Weekly Brief: JLR Car Sickness Cure Vital For Driverless

A whole bunch of people are about to get car sick. That’s the dirty secret behind the self-driving car revolution.

We hear a lot about how many accidents self-driving cars will eliminate, how much traffic they’ll mitigate and how much time they’ll free up – time that we can spend reading, texting, working, eating, or relaxing in other ways that don’t involve fixating our eyeballs on the road. Trouble is, doing these sorts of things is exactly what makes people motion sick in moving vehicles, because their inner ears sense movement that doesn’t align with what their eyes observe. Studies suggests that 70% of people get motion sick in cars. Researchers believe it may be even worse in self-driving cars since passengers will have a more difficult time anticipating the direction of the motion.

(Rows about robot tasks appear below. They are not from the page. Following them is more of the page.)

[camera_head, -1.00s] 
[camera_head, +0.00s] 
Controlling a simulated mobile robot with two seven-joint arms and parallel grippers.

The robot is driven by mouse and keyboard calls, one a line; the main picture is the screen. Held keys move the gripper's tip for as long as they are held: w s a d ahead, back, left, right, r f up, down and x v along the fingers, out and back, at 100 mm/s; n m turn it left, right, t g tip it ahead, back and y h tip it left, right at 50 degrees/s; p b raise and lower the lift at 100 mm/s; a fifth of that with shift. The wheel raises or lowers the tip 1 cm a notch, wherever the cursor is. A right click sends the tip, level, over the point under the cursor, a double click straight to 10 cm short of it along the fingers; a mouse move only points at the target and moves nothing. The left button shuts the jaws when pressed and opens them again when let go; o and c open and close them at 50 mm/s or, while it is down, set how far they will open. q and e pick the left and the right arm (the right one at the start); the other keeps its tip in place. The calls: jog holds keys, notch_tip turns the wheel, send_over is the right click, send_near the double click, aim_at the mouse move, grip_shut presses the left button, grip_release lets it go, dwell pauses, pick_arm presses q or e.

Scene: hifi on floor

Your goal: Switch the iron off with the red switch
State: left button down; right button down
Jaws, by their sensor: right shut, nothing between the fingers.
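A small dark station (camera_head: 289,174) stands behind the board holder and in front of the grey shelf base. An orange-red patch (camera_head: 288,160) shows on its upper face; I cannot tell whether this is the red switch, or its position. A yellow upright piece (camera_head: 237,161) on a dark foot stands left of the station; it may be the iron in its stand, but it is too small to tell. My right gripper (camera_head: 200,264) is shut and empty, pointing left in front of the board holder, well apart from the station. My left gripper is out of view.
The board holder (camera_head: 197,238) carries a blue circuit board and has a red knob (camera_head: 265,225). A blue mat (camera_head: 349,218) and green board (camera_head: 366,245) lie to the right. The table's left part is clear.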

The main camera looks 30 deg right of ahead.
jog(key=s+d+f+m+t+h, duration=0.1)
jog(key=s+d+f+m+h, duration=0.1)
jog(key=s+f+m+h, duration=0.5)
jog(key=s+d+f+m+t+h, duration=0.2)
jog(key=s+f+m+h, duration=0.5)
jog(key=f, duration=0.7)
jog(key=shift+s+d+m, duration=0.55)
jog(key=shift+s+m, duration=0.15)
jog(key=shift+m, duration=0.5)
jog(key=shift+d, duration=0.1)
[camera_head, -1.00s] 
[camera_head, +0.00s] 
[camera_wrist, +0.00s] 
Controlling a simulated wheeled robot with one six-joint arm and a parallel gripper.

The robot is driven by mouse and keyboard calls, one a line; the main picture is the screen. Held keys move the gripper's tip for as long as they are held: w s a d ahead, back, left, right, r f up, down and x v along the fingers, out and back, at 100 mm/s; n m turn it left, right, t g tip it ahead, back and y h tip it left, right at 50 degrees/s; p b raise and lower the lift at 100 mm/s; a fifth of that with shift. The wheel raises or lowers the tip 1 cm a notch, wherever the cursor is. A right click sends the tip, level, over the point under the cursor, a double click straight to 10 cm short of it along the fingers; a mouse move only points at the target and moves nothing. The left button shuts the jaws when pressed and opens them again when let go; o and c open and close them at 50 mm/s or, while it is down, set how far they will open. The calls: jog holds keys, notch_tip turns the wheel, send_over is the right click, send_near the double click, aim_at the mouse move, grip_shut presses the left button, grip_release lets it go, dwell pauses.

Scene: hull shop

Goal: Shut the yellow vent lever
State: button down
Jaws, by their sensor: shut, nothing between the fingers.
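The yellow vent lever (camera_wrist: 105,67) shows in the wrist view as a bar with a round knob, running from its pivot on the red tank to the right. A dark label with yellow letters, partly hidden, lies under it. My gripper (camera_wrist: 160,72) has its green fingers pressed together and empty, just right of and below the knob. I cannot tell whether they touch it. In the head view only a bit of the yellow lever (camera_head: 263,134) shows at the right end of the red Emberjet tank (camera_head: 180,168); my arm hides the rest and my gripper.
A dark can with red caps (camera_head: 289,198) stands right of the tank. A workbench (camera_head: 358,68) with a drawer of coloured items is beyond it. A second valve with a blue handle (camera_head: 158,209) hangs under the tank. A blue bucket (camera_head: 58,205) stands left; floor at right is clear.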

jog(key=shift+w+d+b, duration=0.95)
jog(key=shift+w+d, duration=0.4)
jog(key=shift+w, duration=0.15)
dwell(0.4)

You can imagine how badly the car industry would like to avoid a future in which passengers are constantly nauseous or doubled over puke bags. No one will want to get into robo-taxis if that’s the reality and it could prove problematic for the trucking industry as well. Last week our Greg Hyde reported on a new partnership between Ericsson and Swedish AV start-up Einride, which is developing an autonomous truck called the T-pod that could render traditional truckers obsolete. The more likely reality, however, is that lots of truckers will remain on the road but with more limited driving responsibilities and more time to do other types of work in their cabs – time that fleet managers will be eager to optimize.

That’s why the Jaguar Land Rover (JLR) announcement of a new solution for car sickness is important. The carmaker revealed that’s been working on an algorithm that generates a wellness score for each passenger in a vehicle. It does so by using a mix of cameras and biometric and temperature sensors that are integrated throughout the cabin to keep tabs on passengers and gauge how they’re handling the car environment. If they’re sweating or closing their eyes, or if they’re swaying back and forth or their heart rate is dropping, the system allows the car to automatically respond in a number of different ways. It can adjust cabin temperature, change passenger seat positions and open windows for fresh air. It can also adjust the way it drives by making smaller deviations from the centerline, bumping up the level of vibration, or tightening up the suspension.

To be clear, this is all still in the early days. JLR says that it’s logged 15,000 miles of motion sickness data collection and is getting ready to wrap up its initial research. It could be years before a final product finds its way into cars but the results to date have been positive. JLR claims that when it personalizes a vehicle’s driving and cabin settings based on a passenger’s wellness score, it can reduce the effects of feeling car sick by up to 60%. That’s impressive and represents the type of results that carmakers may need if passengers are going to buy into the robo-taxi revolution.